The Fifth World Water Forum in Istanbul, Turkey, ended this past Sunday, March 22. Held every three years, the Forum is organized by the World Water Council, an international multi-stakeholder platform designed to facilitate international cooperation on the management and use of water in an environmentally sustainable way. The Forum ended with the Istanbul Ministerial Declaration, in which ministers from countries around the world recognize water as a basic human need, but not a human right.
Article 25 of the Universal Declaration of Human Rights of 1948 guarantees all people the “right to a standard of living adequate for the health and well-being of himself and of his family.” Article 12 of the International Covenant on Economic, Social and Cultural Rights recognizes “the right of everyone to the enjoyment of the highest attainable standard of physical and mental health.” The United Nations Committee on Economic, Social and Cultural Rights, which implements the Covenant, stated in its General Comment on the implementation of Article 12 that as part of the right to health, people need to have “access to safe and potable water and adequate sanitation.”
Climate change will impact the availability of safe water sources. The Intergovernmental Panel on Climate Change in its 2007 report noted that while water availability may increase in some areas, hundreds of millions of people will be exposed to increased water stress as a result of climate change. Adaptation and mitigation efforts to address climate change will, of course, aid in limiting the possible repercussions of climate change to safe access to potable water. So what can a human rights perspective add to this?

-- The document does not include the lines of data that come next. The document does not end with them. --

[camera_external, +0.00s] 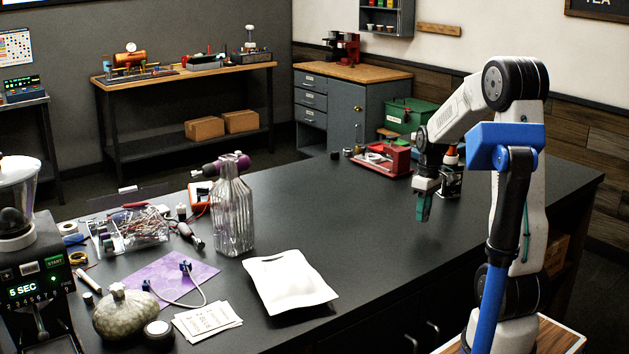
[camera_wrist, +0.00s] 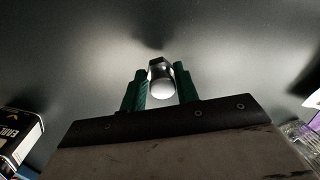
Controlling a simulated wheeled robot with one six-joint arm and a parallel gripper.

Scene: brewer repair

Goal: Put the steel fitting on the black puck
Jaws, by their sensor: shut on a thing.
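My gripper (camera_external: 424,208) hangs above the right part of the dark counter, its green fingers pointing down. In the wrist view, its two green fingers (camera_wrist: 161,88) are closed on the steel fitting (camera_wrist: 161,86), a small shiny cylinder with a dark far end. The fitting cannot be made out in the external view. I cannot pick out the black puck with certainty. Small dark round pieces (camera_external: 335,155) stand at the counter's back edge, left of the red tray. A round black piece with a pale top (camera_external: 158,330) lies at the front left.
A red tray (camera_external: 382,163) and dark tea box (camera_external: 452,183) stand behind my gripper; the box also shows in the wrist view (camera_wrist: 20,140). A glass bottle (camera_external: 232,218), white pouch (camera_external: 290,281) and clutter fill the left. The counter below my gripper is clear.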

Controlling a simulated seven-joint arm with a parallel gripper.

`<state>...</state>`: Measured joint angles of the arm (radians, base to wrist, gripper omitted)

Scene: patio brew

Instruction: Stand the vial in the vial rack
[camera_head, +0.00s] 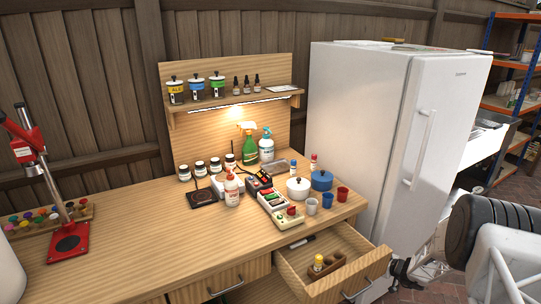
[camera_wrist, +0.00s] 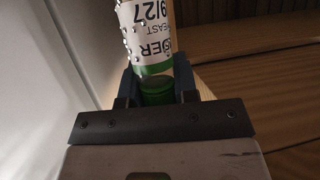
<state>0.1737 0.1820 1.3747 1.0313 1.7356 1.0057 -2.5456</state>
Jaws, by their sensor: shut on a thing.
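In the wrist view my gripper (camera_wrist: 157,88) is shut around the green lower end of a vial (camera_wrist: 148,35). The vial has a white label with dark, upside-down print that includes "9/27", and light beads along its left edge. Its far end is cut off at the top of the frame. In the head view, a small wooden rack (camera_head: 334,262) sits in the open drawer; a yellow-and-dark vial (camera_head: 318,263) stands at its left end. My fingertips and the held vial cannot be made out clearly in the head view.
A white fridge (camera_head: 385,120) stands right of the bench. Cups, pots (camera_head: 298,188) and bottles crowd the bench's right half. The bench's left middle is clear.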

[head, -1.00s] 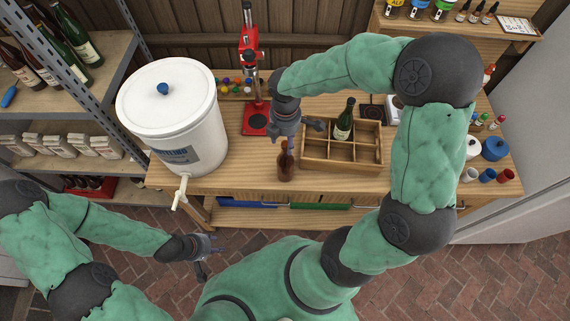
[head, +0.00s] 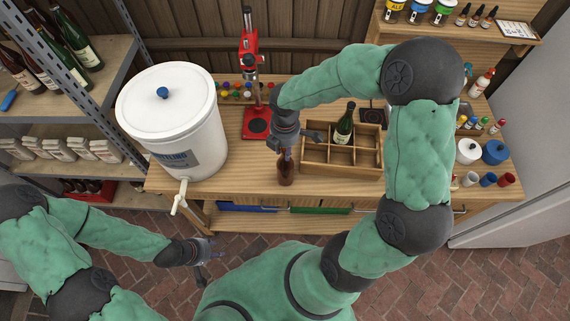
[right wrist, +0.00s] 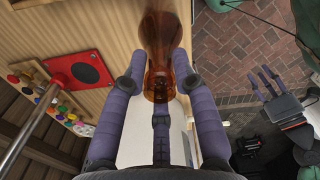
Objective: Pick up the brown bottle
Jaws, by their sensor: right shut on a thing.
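The brown bottle (head: 286,174) stands at the front edge of the wooden workbench (head: 240,178), left of the wooden crate. In the right wrist view the brown bottle (right wrist: 163,45) is between my fingers, its neck toward the camera. My right gripper (head: 287,157) is over the bottle from above and shut on its upper part; the fingers (right wrist: 160,85) close around it. Whether the base touches the bench is hard to tell. My left gripper (head: 207,251) hangs low over the brick floor, away from the bench; its finger opening is too small to judge.
The wooden crate (head: 340,168) with a dark green bottle (head: 344,125) stands right of my right gripper. A red capper (head: 250,75) stands behind, with several coloured caps beside it. A large white bucket (head: 172,120) with a tap is at the left. Cups and jars sit at the right.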

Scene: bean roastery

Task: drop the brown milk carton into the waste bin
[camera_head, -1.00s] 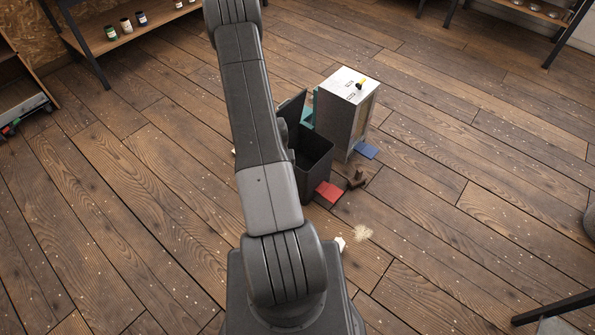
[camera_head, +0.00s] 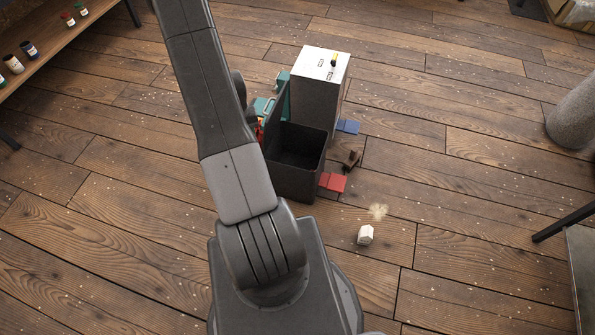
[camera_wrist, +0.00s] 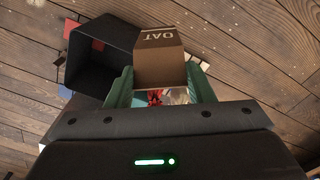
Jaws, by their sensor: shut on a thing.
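My gripper (camera_wrist: 159,74) has green fingers on either side of a brown carton marked OAT (camera_wrist: 160,60) and is shut on it. The carton's lettering is upside down in the wrist view. The dark, open-topped waste bin (camera_wrist: 104,57) is just left of the carton there, and the carton appears outside its opening. In the head view the bin (camera_head: 297,183) stands right of my arm, its inside dark. My arm hides most of the gripper and the carton there; bits of teal and red show beside the bin's left edge.
A tall box (camera_head: 321,78) with a white top stands behind the bin. A red flap (camera_head: 333,181), a blue flap (camera_head: 347,127) and a small brown object (camera_head: 351,160) lie to the right.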

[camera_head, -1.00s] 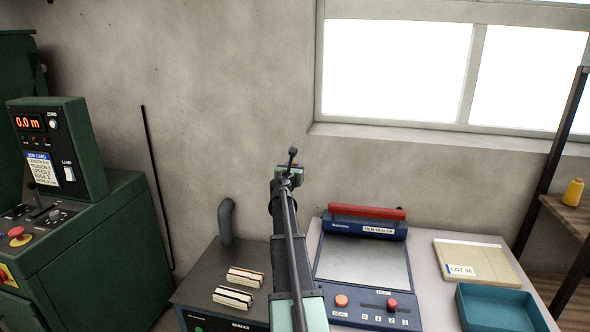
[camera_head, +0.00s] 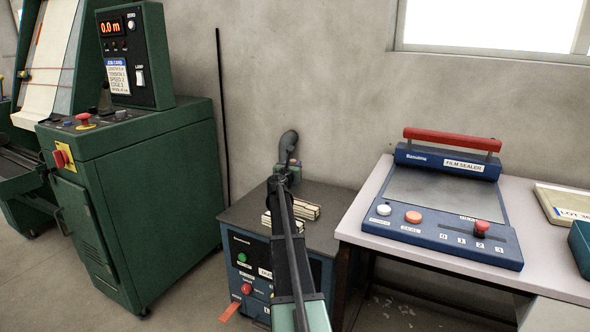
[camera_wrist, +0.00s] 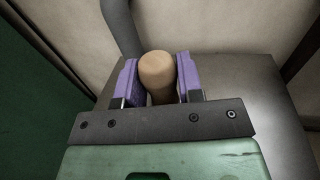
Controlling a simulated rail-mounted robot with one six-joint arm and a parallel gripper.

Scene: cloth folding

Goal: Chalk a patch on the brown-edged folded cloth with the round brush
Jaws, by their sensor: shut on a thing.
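My gripper (camera_head: 288,168) is over the dark-topped cabinet in the head view, partly hidden behind my arm. In the wrist view, its purple jaws (camera_wrist: 158,78) are shut on a round-ended wooden handle (camera_wrist: 157,70), which fits the round brush; its bristles are hidden. Two small cream folded pieces with darker edges lie on the cabinet top. The farther one (camera_head: 309,210) looks brown-edged; the nearer one (camera_head: 266,219) is mostly hidden by my arm. Neither shows in the wrist view.
The dark cabinet (camera_head: 240,212) has a curved grey pipe (camera_head: 289,140) behind its top. A green machine (camera_head: 150,170) stands left. A film sealer (camera_head: 440,205) sits on a pale table right, with a LOT-labelled cream item (camera_head: 565,203) and a teal tray (camera_head: 581,245).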

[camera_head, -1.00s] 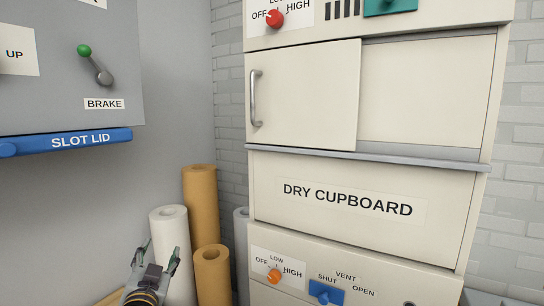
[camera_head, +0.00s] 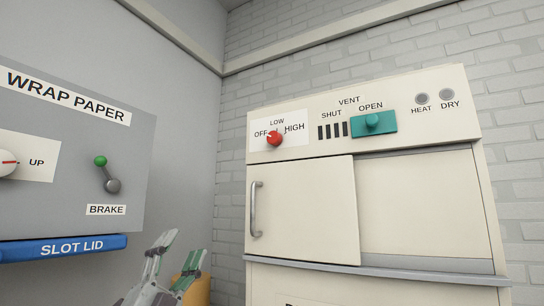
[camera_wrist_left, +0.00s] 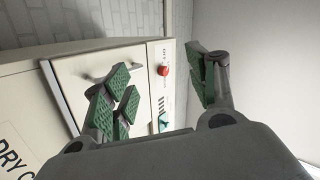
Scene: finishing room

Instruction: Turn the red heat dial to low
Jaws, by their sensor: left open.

Prior to the Forum, the president of the Parliamentary Assembly of the Council of Europe (PACE) stated that: “A rights-based approach to water would be a very important means for civil society to hold their governments accountable for ensuring access to an adequate quantity of good quality water as well as sanitation.” A human rights perspective brings focus to the rights of individual persons, human rights are part of a moral framework recognized globally, and the international human rights framework is focused on holding accountable those who violate human rights. Much of the discussion prior to Copenhagen is focused on adaptation and mitigation efforts within the common but differentiated responsibilities principle created by the UN Framework Convention on Climate Change. The common but differentiated responsibilities principle ensures that the equity issues between the developed and developing world are incorporated into the next international climate change agreement, but this focus is limited to the national level.
Incorporating a human rights perspective can draw attention to marginalized individuals, located in every nation on the planet, and their rights that are threatened by climate change, putting a face on the human dimension of climate change. In an era where the social welfare state is still a large part of our government, where human rights are globally recognized, and where social responsibility is becoming more of a buzz word, shouldn’t more attention be paid to the social cost of climate change at the individual level?